Cour européenne des droits de l'homme25 mars 1985
Requête n°10/1983/66/101
Barthold
En l'affaire Barthold *,
* L'affaire porte le n° 10/1983/66/101. Les deux premiers chiffres désignent son rang dans l'année d'introduction, les deux derniers sa place sur la liste des saisines de la Cour depuis l'origine et sur celle des requêtes initiales (à la Commission) correspondantes.
La Cour européenne des Droits de l'Homme, constituée, conformément à l'article 43 (art. 43) de la Convention de sauvegarde des Droits de l'Homme et des Libertés fondamentales ("la Convention") et aux clauses pertinentes de son règlement, en une chambre composée des juges dont le nom suit:
MM. G. Wiarda, président,
Thór Vilhjálmsson, Mme D. Bindschedler-Robert, MM. L.-E. Pettiti,
C. Russo,
R. Bernhardt,
J. Gersing,
ainsi que de MM. M.-A. Eissen, greffier, et H. Petzold, greffier adjoint,
Après en avoir délibéré en chambre du conseil les 25 octobre 1984 et 25 février 1985,
Rend l'arrêt que voici, adopté à cette dernière date:
PROCEDURE
1. L'affaire a été déférée à la Cour par la Commission européenne des Droits de l'Homme ("la Commission") le 12 octobre 1983, dans le délai de trois mois ouvert par les articles 32 par. 1 et 47 (art. 32-1, art. 47) de la Convention. A son origine se trouve une requête (n° 8734/79) dirigée contre la République fédérale d'Allemagne et dont un ressortissant de cet Etat, le docteur Sigurd Barthold, vétérinaire, avait saisi la Commission le 13 juillet 1979 en vertu de l'article 25 (art. 25).

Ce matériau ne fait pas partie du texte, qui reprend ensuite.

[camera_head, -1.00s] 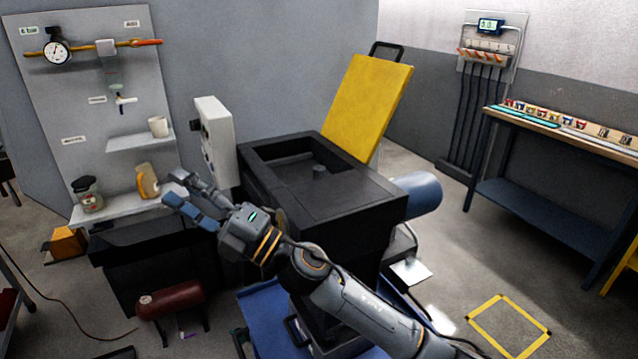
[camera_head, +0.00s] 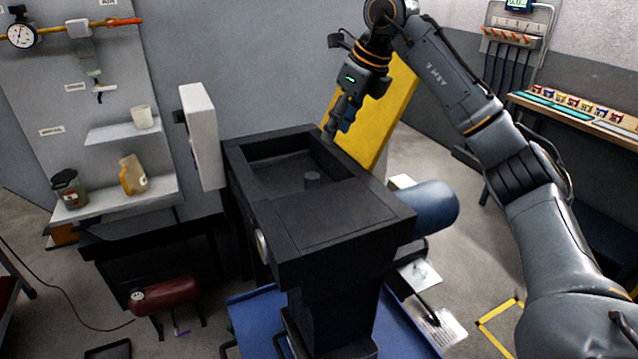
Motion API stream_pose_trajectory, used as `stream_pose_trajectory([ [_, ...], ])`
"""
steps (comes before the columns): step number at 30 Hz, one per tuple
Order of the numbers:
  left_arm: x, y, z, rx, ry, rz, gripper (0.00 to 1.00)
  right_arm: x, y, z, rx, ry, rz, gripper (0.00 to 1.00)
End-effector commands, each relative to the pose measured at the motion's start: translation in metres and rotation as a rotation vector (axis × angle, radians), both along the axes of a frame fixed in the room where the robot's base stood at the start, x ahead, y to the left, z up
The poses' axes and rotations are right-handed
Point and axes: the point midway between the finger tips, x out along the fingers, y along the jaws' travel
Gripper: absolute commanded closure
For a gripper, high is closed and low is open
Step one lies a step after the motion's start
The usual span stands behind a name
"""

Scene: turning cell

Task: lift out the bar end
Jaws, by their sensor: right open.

2. La demande de la Commission renvoie aux articles 44 et 48 (art. 44, art. 48) ainsi qu'à la déclaration allemande de reconnaissance de la juridiction obligatoire de la Cour (article 46) (art. 46). Elle a pour but d'obtenir une décision sur le point de savoir si les faits de la cause révèlent, de la part de l'Etat défendeur, un manquement aux obligations lui incombant aux termes de l'article 10 (art. 10) de la Convention.
3. En réponse à l'invitation prescrite à l'article 33 par. 3 d) du règlement, le Dr Barthold a exprimé le désir de participer à l'instance pendante devant la Cour et a désigné son conseil (article 30).
4. La chambre de sept juges à constituer comprenait de plein droit M. R. Bernhardt, juge élu de nationalité allemande (article 43 de la Convention) (art. 43), et M. G. Wiarda, président de la Cour (article 21 par. 3 b) du règlement). Le 27 octobre 1983, celui-ci en a désigné par tirage au sort les cinq autres membres, à savoir M. Thór Vilhjálmsson, Mme D. Bindschedler-Robert, M. E. García de Enterría, M. L.-E. Pettiti et M. J. Gersing, en présence du greffier (articles 43 in fine de la Convention et 21 par. 4 du règlement) (art. 43). Ultérieurement, M. C. Russo, juge suppléant, a remplacé M. García de Enterría, empêché (articles 22 par. 1 et 24 par. 1 du règlement).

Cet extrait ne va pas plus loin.